In performing its oversight responsibilities, the Audit Committee shall:

  • Review and assess the adequacy of this Charter annually and recommend any proposed changes to the Board for approval.
  • Make recommendations to the Board regarding the appointment or termination of the independent auditors. The Audit Committee and the Board have the ultimate authority and responsibility to select, evaluate and, where appropriate, replace the independent auditors.
  • Review the scope of the independent auditors' audit examination and the related fees.
  • Review the independent audit results, including any material comments and recommendations on internal controls or accounting matters by the Corporation's independent auditors and the Corporation's responses thereto.
  • Review the scope and effectiveness of internal auditing activities.
  • Establish regular reporting to the Audit Committee by the independent auditors and the internal auditors regarding any significant difficulties encountered during the course of their review or audit, including any restrictions on the scope of work or access to required information.
  • Review with management, the internal auditors and the independent auditors the adequacy and effectiveness of the Corporation's accounting and financial controls and the integrity of its financial reporting processes.
  • Review interim financial statements with management and the independent auditors prior to the filing of the Corporation's quarterly report on Form 10-Q, including a discussion with the independent auditors of the matters required to be discussed by Statement of Auditing Standards No. 61 ("SAS No. 61''), as amended. This review may be conducted by the Chair of the Committee, or in his or her absence, any other Committee member.
  • Review with management and the independent auditors the Corporation's annual financial statements prior to the filing of the Corporation's annual report on Form 10-K, including a discussion with the independent auditors of the matters required to be discussed by SAS No. 61, as amended.
  • Establish regular reporting to the Audit Committee by management regarding significant judgments made in management's preparation of the financial statements.
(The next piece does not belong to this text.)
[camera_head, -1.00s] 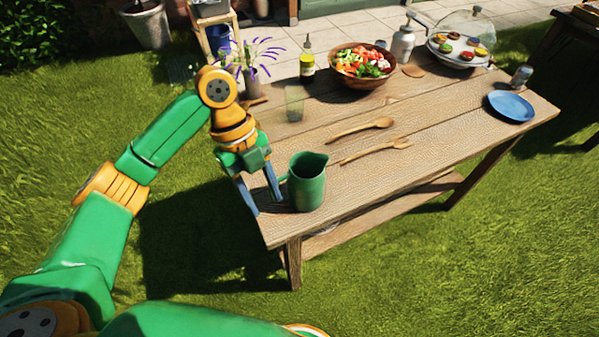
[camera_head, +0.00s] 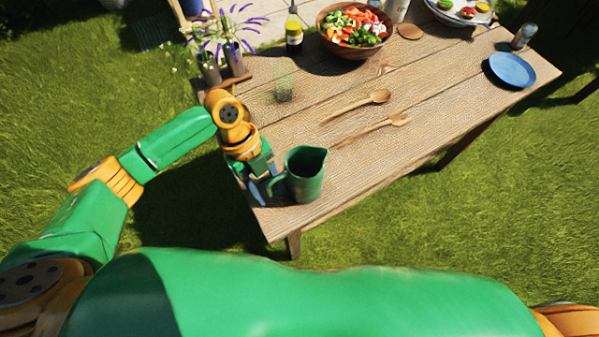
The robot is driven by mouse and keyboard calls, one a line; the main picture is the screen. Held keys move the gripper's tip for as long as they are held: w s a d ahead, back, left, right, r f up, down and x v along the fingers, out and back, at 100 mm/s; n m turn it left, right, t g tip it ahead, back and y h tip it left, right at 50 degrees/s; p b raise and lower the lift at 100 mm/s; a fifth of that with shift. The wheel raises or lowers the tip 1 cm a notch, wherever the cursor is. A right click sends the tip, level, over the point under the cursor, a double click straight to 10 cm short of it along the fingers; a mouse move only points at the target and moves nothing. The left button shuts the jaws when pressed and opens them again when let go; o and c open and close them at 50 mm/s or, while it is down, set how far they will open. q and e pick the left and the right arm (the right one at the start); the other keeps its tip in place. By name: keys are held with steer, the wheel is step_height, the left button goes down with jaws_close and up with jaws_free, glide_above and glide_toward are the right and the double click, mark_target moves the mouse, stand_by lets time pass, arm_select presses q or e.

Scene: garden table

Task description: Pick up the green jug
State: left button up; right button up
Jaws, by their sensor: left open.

  • Review and approve, in advance, significant non-audit services to be performed by the independent auditors and the related fees.
  • Oversee the independence of the independent auditors by (1) receiving from the independent auditors, at least annually, a formal written statement delineating all relationships between the independent auditors and the Corporation, (2) discussing with the independent auditors any disclosed relationships or services that may impact the objectivity and independence of the independent auditors, and (3) recommending that the Board take appropriate action to satisfy itself of the independence of the independent auditors.
  • Annually review the Corporation's compliance program for its Code of Ethical Conduct and the results of internal audit's review of the expense accounts of the Corporation's elected officers.
  • Annually review the status of the Corporation's environmental compliance program.
  • Review, with the Corporation's general counsel, any legal matter that could have a significant impact on the Corporation's financial statements.

The Audit Committee's role is one of oversight. Management is responsible for preparing the Corporation's financial statements, and the independent auditors are responsible for auditing those financial statements. Management is responsible for the fair presentation of the information set forth in the financial statements in conformity with generally accepted accounting principles ("GAAP''). The independent auditors' responsibility is to provide its opinion, based on their audits, that the financial statements fairly present, in all material respects, the financial position, results of operations and cash flows of the Corporation in conformity with GAAP. However, it is not the duty of the Audit Committee to plan or conduct audits or to determine that the Corporation's financial statements are in conformity with GAAP. Further, it is not the duty of the Audit Committee to conduct investigations, to resolve disagreements, if any, between management and the independent auditors, or to assure compliance with applicable laws and regulations, the Corporation's Code of Ethical Conduct or its environmental compliance program.